Objective:
Please output every line of the material as it stands, without the pictures.

Robot control records:
┄┄┄┄┄┄┄┄┄┄┄┄┄┄┄┄┄┄┄┄

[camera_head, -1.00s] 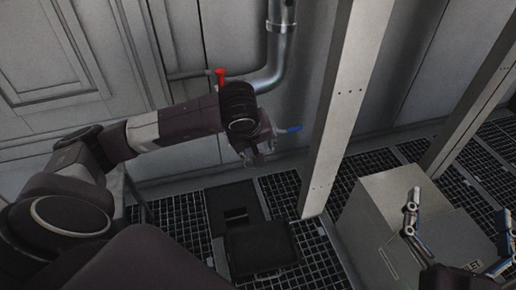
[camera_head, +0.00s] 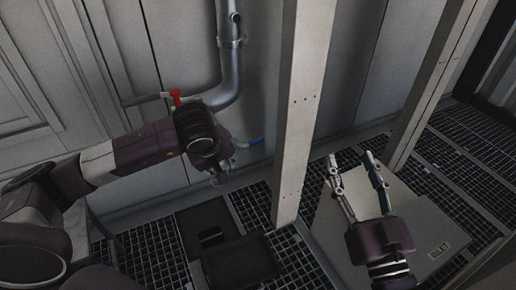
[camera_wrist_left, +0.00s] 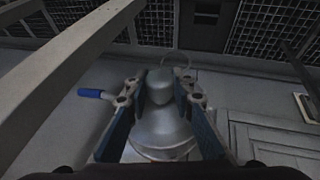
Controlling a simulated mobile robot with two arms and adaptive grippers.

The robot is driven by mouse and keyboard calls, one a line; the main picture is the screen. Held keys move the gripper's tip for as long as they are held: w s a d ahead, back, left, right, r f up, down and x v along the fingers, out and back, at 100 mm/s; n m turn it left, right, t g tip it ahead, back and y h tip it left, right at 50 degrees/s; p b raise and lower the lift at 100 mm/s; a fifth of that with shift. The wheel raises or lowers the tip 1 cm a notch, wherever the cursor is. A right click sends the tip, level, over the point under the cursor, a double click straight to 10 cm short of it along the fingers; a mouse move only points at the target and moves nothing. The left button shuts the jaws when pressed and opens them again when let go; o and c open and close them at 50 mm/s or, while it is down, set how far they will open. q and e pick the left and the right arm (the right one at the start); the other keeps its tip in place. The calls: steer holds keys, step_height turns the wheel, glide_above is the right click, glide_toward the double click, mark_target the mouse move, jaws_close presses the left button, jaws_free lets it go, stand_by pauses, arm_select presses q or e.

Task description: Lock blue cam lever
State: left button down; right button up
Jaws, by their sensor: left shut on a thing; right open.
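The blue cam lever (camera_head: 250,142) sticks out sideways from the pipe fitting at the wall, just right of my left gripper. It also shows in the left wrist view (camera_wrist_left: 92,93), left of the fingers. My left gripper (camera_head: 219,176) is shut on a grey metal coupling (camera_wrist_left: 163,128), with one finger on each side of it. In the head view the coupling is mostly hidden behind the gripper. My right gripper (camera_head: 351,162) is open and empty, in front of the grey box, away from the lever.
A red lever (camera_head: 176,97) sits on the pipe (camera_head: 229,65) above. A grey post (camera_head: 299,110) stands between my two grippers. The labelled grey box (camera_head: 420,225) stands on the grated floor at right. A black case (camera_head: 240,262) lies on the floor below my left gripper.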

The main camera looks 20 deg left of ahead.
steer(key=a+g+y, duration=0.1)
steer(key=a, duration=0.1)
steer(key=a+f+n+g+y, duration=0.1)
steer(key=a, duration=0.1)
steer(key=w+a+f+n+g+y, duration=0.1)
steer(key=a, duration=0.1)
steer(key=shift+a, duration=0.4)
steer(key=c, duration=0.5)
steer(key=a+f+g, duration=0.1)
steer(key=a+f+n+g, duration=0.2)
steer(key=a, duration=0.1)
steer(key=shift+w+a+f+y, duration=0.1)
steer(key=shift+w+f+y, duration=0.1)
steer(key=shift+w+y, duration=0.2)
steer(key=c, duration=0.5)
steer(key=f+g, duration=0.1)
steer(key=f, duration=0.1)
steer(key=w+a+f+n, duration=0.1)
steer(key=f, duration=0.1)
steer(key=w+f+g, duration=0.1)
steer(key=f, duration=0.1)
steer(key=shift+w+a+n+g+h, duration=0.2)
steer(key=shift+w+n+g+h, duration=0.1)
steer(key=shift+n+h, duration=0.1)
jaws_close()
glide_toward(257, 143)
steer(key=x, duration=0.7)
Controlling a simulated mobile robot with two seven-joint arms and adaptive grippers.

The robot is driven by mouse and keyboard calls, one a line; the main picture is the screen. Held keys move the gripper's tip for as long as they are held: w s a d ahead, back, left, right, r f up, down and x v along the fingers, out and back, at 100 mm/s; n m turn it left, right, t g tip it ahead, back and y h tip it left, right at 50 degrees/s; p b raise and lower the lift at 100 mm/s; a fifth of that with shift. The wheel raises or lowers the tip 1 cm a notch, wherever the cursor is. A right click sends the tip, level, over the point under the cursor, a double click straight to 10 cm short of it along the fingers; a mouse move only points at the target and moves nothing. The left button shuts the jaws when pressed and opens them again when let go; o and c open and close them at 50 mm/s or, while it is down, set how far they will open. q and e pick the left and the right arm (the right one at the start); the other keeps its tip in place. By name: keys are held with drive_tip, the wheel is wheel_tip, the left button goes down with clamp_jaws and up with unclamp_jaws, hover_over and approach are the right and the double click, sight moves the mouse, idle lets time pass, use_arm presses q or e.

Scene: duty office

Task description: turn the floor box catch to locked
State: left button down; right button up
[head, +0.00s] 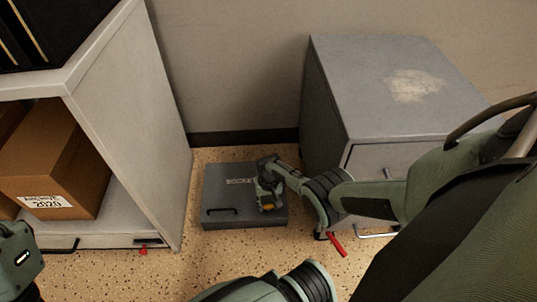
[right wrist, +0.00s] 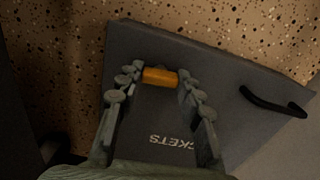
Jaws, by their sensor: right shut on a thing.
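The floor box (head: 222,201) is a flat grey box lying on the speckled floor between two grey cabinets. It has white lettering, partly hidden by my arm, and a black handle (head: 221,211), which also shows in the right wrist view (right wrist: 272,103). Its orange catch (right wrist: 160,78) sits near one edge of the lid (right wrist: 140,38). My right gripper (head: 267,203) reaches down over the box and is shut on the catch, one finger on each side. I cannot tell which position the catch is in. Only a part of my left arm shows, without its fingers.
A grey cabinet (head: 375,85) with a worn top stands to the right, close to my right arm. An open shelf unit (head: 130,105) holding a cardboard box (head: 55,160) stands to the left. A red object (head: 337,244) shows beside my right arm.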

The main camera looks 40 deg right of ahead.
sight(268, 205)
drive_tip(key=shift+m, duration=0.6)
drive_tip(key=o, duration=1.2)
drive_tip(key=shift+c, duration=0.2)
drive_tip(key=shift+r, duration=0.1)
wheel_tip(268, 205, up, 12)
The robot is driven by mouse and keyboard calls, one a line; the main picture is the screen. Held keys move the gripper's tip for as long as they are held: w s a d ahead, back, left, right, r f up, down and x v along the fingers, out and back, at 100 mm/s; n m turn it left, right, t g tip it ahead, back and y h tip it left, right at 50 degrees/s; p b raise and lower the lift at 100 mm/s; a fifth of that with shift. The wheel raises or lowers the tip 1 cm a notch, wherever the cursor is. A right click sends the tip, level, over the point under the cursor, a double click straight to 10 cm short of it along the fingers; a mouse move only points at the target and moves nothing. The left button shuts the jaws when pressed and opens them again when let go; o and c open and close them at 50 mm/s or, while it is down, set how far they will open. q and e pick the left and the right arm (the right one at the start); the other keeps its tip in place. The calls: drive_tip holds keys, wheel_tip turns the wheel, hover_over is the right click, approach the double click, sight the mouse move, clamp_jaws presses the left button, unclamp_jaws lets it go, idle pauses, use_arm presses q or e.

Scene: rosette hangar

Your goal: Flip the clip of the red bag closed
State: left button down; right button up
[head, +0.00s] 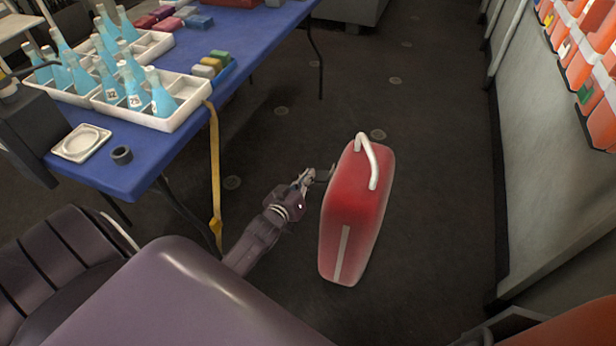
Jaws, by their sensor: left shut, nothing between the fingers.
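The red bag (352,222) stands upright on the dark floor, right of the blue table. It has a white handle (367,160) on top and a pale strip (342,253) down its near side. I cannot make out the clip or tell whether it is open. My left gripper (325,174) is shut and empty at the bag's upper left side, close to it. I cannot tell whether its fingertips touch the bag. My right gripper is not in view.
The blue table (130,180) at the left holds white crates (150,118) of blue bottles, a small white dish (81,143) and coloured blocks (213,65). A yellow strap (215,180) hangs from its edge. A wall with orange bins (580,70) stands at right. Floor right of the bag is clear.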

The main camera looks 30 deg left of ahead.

┄┄┄┄┄┄┄┄┄┄┄┄┄┄┄┄┄┄┄┄

The answer:
[camera_head, -1.00s] 
[camera_head, +0.00s] 
[camera_wrist_left, +0.00s] 
Controlling a simulated mobile robot with two arms and adaptive grippers.

The robot is driven by mouse and keyboard calls, one a line; the main picture is the screen. Held keys move the gripper's tip for as long as they are held: w s a d ahead, back, left, right, r f up, down and x v along the fingers, out and back, at 100 mm/s; n m turn it left, right, t g tip it ahead, back and y h tip it left, right at 50 degrees/s; p b raise and lower the lift at 100 mm/s; a fifth of that with shift. The wheel raises or lowers the tip 1 cm a notch, wherever the cursor is. A right click sends the tip, level, over the point under the cursor, a double click straight to 10 cm short of it along the fingers; a mouse move only points at the target and moves nothing. The left button shuts the jaws when pressed and opens them again when let go; o and c open and close them at 50 mm/s or, while it is down, set how far they will open. q and e pick the left and the right arm (the right one at the start); the other keeps its tip in place. The calls: steer holds keys, step_height turns the wheel, glide_above is the right click, glide_toward the double click, mark_target the mouse move, jaws_close presses the left button, jaws_free lets it go, stand_by pauses, arm_select presses q or e.

Task description: Lock blue cam lever
State: left button down; right button up
Jaws, by their sensor: left shut on a thing; right open.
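The blue cam lever (camera_head: 250,142) sticks out sideways from the pipe fitting at the wall, just right of my left gripper. It also shows in the left wrist view (camera_wrist_left: 92,93), left of the fingers. My left gripper (camera_head: 219,176) is shut on a grey metal coupling (camera_wrist_left: 163,128), with one finger on each side of it. In the head view the coupling is mostly hidden behind the gripper. My right gripper (camera_head: 351,162) is open and empty, in front of the grey box, away from the lever.
A red lever (camera_head: 176,97) sits on the pipe (camera_head: 229,65) above. A grey post (camera_head: 299,110) stands between my two grippers. The labelled grey box (camera_head: 420,225) stands on the grated floor at right. A black case (camera_head: 240,262) lies on the floor below my left gripper.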

The main camera looks 20 deg left of ahead.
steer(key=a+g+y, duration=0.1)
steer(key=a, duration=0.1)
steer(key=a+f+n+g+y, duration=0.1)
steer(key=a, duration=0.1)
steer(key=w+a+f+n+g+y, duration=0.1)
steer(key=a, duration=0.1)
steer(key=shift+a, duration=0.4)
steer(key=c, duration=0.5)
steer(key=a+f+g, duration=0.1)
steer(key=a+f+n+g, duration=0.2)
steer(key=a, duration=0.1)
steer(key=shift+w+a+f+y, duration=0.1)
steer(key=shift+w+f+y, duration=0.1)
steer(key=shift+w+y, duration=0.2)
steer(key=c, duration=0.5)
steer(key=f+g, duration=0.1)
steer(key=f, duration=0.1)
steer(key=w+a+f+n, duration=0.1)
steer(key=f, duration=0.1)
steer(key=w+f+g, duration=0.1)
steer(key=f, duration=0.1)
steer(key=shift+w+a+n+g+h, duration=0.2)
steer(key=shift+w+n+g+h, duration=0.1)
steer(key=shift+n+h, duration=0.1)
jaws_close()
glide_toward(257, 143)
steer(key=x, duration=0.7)
Controlling a simulated mobile robot with two seven-joint arms and adaptive grippers.

The robot is driven by mouse and keyboard calls, one a line; the main picture is the screen. Held keys move the gripper's tip for as long as they are held: w s a d ahead, back, left, right, r f up, down and x v along the fingers, out and back, at 100 mm/s; n m turn it left, right, t g tip it ahead, back and y h tip it left, right at 50 degrees/s; p b raise and lower the lift at 100 mm/s; a fifth of that with shift. The wheel raises or lowers the tip 1 cm a notch, wherever the cursor is. A right click sends the tip, level, over the point under the cursor, a double click straight to 10 cm short of it along the fingers; a mouse move only points at the target and moves nothing. The left button shuts the jaws when pressed and opens them again when let go; o and c open and close them at 50 mm/s or, while it is down, set how far they will open. q and e pick the left and the right arm (the right one at the start); the other keeps its tip in place. By name: keys are held with drive_tip, the wheel is wheel_tip, the left button goes down with clamp_jaws and up with unclamp_jaws, hover_over and approach are the right and the double click, sight moves the mouse, idle lets time pass, use_arm presses q or e.

Scene: duty office

Task description: turn the floor box catch to locked
State: left button down; right button up
[head, +0.00s] 
[right wrist, +0.00s] 
Jaws, by their sensor: right shut on a thing.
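The floor box (head: 222,201) is a flat grey box lying on the speckled floor between two grey cabinets. It has white lettering, partly hidden by my arm, and a black handle (head: 221,211), which also shows in the right wrist view (right wrist: 272,103). Its orange catch (right wrist: 160,78) sits near one edge of the lid (right wrist: 140,38). My right gripper (head: 267,203) reaches down over the box and is shut on the catch, one finger on each side. I cannot tell which position the catch is in. Only a part of my left arm shows, without its fingers.
A grey cabinet (head: 375,85) with a worn top stands to the right, close to my right arm. An open shelf unit (head: 130,105) holding a cardboard box (head: 55,160) stands to the left. A red object (head: 337,244) shows beside my right arm.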

The main camera looks 40 deg right of ahead.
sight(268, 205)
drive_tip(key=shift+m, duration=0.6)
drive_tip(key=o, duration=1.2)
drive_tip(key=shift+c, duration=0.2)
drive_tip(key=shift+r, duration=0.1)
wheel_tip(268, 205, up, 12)
The robot is driven by mouse and keyboard calls, one a line; the main picture is the screen. Held keys move the gripper's tip for as long as they are held: w s a d ahead, back, left, right, r f up, down and x v along the fingers, out and back, at 100 mm/s; n m turn it left, right, t g tip it ahead, back and y h tip it left, right at 50 degrees/s; p b raise and lower the lift at 100 mm/s; a fifth of that with shift. The wheel raises or lowers the tip 1 cm a notch, wherever the cursor is. A right click sends the tip, level, over the point under the cursor, a double click straight to 10 cm short of it along the fingers; a mouse move only points at the target and moves nothing. The left button shuts the jaws when pressed and opens them again when let go; o and c open and close them at 50 mm/s or, while it is down, set how far they will open. q and e pick the left and the right arm (the right one at the start); the other keeps its tip in place. The calls: drive_tip holds keys, wheel_tip turns the wheel, hover_over is the right click, approach the double click, sight the mouse move, clamp_jaws presses the left button, unclamp_jaws lets it go, idle pauses, use_arm presses q or e.

Scene: rosette hangar

Your goal: Flip the clip of the red bag closed
State: left button down; right button up
[head, +0.00s] 
Jaws, by their sensor: left shut, nothing between the fingers.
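The red bag (352,222) stands upright on the dark floor, right of the blue table. It has a white handle (367,160) on top and a pale strip (342,253) down its near side. I cannot make out the clip or tell whether it is open. My left gripper (325,174) is shut and empty at the bag's upper left side, close to it. I cannot tell whether its fingertips touch the bag. My right gripper is not in view.
The blue table (130,180) at the left holds white crates (150,118) of blue bottles, a small white dish (81,143) and coloured blocks (213,65). A yellow strap (215,180) hangs from its edge. A wall with orange bins (580,70) stands at right. Floor right of the bag is clear.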

The main camera looks 30 deg left of ahead.

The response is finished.